What is Extreme Programming (XP)?

The other day, I was asked for the “elevator pitch” on XP, so I dug out this description from an old posting on another of my sites.

It’s taking best practices to the extreme…

  • Long iterations become short iterations with early experience
  • Long, irregular meetings become frequent stand up meetings
  • Back-end testing becomes unit testing
  • Specification artifacts become stories and a full-time customer (proxy)
  • Enforced deadlines become developer-derived estimates
  • Code reviews become pair programming

The XP Values

  • Communication
  • Feedback
  • Simplicity
  • Courage

The Tenets of Extreme Programming & Refactoring

  • Establish a guiding vision, or “metaphor,” and then design as you go, with no big, up-front design.
  • Do the simplest thing that works, at first, and then refactor as needed.
  • No “Spec Gen” (speculative generality).
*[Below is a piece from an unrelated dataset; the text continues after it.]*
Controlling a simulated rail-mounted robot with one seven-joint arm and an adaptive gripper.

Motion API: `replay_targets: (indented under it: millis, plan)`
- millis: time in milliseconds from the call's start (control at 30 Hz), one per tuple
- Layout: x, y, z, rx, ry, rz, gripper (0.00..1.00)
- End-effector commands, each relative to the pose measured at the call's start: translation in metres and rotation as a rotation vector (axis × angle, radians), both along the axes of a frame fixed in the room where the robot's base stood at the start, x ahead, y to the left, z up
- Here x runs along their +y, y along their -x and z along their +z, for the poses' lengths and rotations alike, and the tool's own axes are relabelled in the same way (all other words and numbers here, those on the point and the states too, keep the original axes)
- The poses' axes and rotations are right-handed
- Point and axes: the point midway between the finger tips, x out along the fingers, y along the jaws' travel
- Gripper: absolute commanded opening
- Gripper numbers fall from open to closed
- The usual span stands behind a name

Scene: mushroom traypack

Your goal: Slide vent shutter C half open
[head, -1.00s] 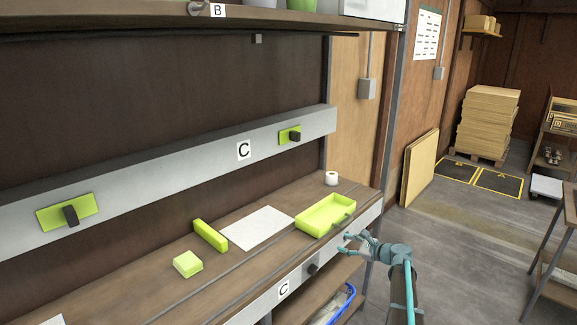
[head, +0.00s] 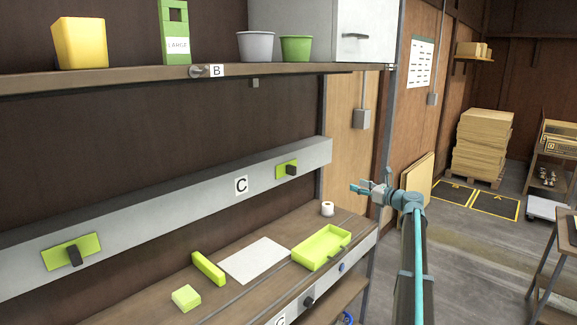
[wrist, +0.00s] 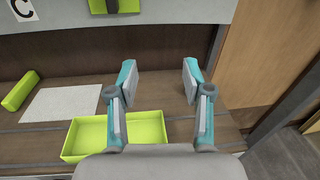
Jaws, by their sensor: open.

Rely on refactoring to add features only as they actually become required.
  • No speculative performance tuning. Rely on refactoring to introduce performance tuning later.
  • Code in small iterations and fast release cycles.
  • Put unit and functional testing at the core of the project goal posts, not as an optional add-on. In fact, write the tests before you write the code to be tested. You cannot rely on refactoring without a complete baseline of unit tests.
  • Do not refactor and add functionality at the same time. Alternate between them.
  • Coding standards should have buy-in by all team members and call for the least amount of work possible.
  • Work directly with an on-site customer and/or user and make them a part of the programming team.
  • The customer determines the priorities, not the developers.
  • Developers provide the estimates, not the customer.
  • “Spikes” are written when preliminary research is required to provide a confident estimate.
  • The entire development team has collective ownership of the entire project. It is not portioned-out code to individual experts.
  • Program in pairs to assure quality and stay on track.
  • Use stand-up meetings to stay on track.
  • Stick to a 40-hour workweek, sleep well and lead a balanced, healthy lifestyle.

Getting Started

  1. Kent Beck’s “Extreme Programming Explained” (second edition) is the seminal work in the field. It’s an easy read and it paints a good overall picture.
  2. Martin Fowler’s “Refactoring: Improving the Design of Existing Code” is a must-read. The first 100 pages describes refactoring (and a bit about test-driven development). The remaining pages are a catalog of refactorings — essentially a cookbook of step-by-step recipes.
  3. Robert Martin’s “Agile Software Development” has also been recommended as a good starting point, though it’s not primarily about XP.